State and local health and agriculture departments have long been the foundation of the nation's food safety system, with primary responsibility for illness surveillance, response to outbreaks, and regulation of food safety in over one million restaurants and grocery stores. State and local agencies collectively conduct many more inspections, test many more food samples for harmful contamination, and bring many more food safety enforcement actions than the federal food safety agencies.

Food safety reform will not be complete—or successful—unless the efforts of these agencies are strengthened and integrated more fully into the national food safety system.
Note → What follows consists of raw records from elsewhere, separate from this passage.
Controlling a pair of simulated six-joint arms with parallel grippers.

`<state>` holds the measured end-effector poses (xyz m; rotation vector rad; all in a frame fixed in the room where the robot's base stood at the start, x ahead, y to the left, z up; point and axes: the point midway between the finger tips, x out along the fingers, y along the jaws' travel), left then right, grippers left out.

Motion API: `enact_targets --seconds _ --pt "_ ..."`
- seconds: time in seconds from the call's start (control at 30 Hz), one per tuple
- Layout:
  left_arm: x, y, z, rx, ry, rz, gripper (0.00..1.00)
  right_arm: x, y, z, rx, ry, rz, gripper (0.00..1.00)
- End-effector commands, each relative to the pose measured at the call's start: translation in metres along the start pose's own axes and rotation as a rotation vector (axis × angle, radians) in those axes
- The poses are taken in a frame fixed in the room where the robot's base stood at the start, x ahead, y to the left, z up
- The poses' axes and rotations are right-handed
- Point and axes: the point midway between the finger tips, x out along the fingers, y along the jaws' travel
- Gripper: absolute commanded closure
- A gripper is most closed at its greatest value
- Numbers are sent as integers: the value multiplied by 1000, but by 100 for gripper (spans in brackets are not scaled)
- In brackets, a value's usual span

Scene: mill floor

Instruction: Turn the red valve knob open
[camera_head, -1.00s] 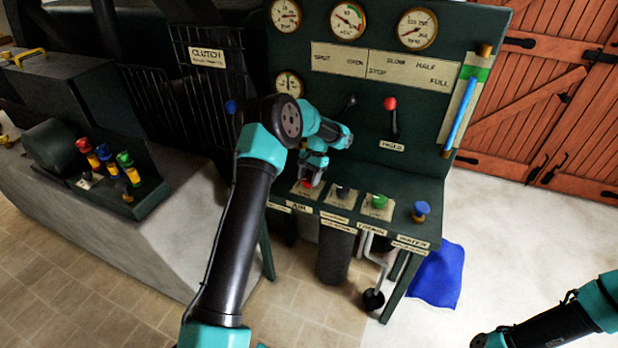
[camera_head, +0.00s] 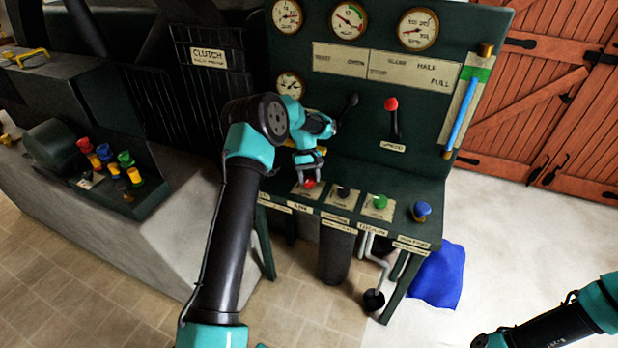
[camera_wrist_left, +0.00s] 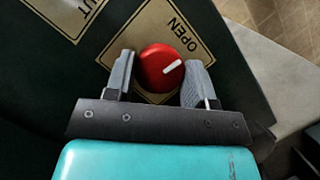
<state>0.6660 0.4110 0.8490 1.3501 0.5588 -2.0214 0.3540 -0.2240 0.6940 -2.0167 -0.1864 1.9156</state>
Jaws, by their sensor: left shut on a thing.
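The red valve knob (camera_head: 309,184) is on the sloping front desk of the green control panel, at the left of its row. In the left wrist view the round knob (camera_wrist_left: 158,67) has a white pointer line aimed right and slightly up. Its tan plate (camera_wrist_left: 190,38) reads OPEN beside it. My left gripper (camera_head: 308,177) reaches down over the knob and is shut on it, one finger on each side in the wrist view (camera_wrist_left: 160,80). My right arm shows only at the lower right; its gripper is out of view.
A black knob (camera_head: 343,191), a green knob (camera_head: 379,202) and a blue knob (camera_head: 421,210) sit to the right. A red-topped lever (camera_head: 391,106) and gauges are behind.

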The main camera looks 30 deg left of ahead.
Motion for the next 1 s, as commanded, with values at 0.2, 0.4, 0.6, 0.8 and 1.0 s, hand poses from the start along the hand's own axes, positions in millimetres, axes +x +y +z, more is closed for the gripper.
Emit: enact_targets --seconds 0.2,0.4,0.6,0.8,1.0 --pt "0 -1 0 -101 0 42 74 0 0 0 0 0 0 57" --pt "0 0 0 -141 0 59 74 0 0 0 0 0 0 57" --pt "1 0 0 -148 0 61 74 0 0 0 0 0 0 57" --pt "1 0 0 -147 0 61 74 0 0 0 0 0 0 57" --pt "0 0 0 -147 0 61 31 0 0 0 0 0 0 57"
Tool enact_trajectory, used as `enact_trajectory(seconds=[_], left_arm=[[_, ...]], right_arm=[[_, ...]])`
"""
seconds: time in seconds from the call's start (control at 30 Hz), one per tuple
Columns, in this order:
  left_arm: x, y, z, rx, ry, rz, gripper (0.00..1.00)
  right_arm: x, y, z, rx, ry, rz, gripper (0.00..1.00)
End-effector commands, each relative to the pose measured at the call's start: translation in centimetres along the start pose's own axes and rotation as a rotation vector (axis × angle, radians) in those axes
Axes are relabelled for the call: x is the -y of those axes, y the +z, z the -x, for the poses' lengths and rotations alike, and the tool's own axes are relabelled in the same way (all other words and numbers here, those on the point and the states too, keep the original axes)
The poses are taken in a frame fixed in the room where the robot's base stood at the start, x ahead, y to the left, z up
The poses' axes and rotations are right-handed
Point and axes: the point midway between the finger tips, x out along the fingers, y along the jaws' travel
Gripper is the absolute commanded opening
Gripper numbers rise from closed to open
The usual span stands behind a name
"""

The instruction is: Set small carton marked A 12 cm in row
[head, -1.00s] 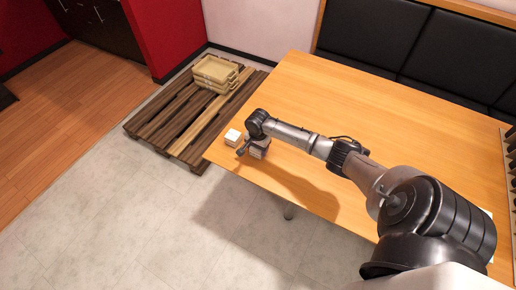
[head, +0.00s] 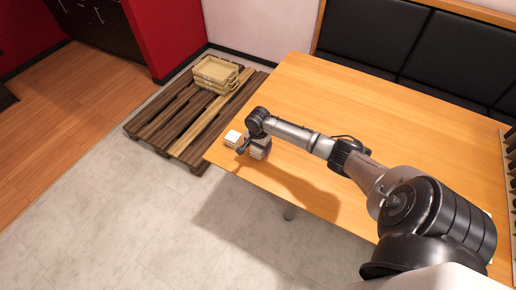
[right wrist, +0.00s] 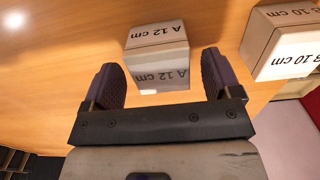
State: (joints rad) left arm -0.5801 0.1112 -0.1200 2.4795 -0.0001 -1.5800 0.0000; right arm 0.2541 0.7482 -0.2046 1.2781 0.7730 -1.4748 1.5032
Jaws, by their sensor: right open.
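The small white carton marked A 12 cm (right wrist: 158,52) stands on the table, between and just beyond the fingertips of my right gripper (right wrist: 160,72) in the right wrist view. A gap shows on each side of it, so the dark fingers are open and not closed on it. In the head view, my right gripper (head: 248,148) is low over the near left corner of the table, and the carton there is mostly hidden by the gripper. My left gripper is not in view.
A second white carton marked 10 cm (right wrist: 283,42) stands beside the first; in the head view it is the white box (head: 232,138) near the table corner. The wooden table (head: 330,105) is otherwise largely clear. A pallet (head: 165,125) with stacked trays (head: 216,70) lies beyond.

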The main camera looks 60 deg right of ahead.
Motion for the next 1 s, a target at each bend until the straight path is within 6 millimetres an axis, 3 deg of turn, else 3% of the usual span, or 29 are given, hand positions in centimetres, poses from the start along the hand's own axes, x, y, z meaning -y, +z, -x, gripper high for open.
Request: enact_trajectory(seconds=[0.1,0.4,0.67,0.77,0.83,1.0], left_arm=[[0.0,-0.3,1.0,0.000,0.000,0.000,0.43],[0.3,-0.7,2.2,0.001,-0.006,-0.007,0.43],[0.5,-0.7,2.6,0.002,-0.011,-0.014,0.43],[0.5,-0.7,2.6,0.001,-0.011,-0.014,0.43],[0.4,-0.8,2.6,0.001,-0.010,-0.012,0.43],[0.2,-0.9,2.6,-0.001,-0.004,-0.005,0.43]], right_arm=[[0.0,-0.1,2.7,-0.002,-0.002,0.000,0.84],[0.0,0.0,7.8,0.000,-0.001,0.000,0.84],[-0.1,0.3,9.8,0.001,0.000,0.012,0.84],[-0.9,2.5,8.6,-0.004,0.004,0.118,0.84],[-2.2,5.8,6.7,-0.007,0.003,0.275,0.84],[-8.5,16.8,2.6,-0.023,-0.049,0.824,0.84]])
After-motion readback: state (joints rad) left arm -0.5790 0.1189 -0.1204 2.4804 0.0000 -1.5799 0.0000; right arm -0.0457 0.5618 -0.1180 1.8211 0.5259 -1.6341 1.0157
Since the 1990s, federal, state, and local agencies have expanded their collaboration in some areas—such as illness surveillance and inspection—and there exists today among food safety officials at all levels a widely shared vision of an integrated national food safety system that operates as a full partnership among federal, state, and local agencies. Such a system would place first priority on preventing foodborne illness, address food safety risks all across the farm-to-table spectrum, and make efficient, science-driven use of all government food safety resources. Achieving this vision of an integrated national food safety system requires building on past collaborations, but also real change in how federal, state, and local agencies understand their roles and relationships, how state and local agencies acquire the capacities to perform their roles, and how agencies at all levels can better interact as parts of an integrated food safety system.

This report recommends a series of actions to strengthen state and local roles in food safety and fulfill the vision of an integrated national food safety system. It is the product of a project, funded by the Robert Wood Johnson Foundation, which brought together state and local officials, their federal counterparts, members of the food industry, and consumer groups to develop a reform agenda.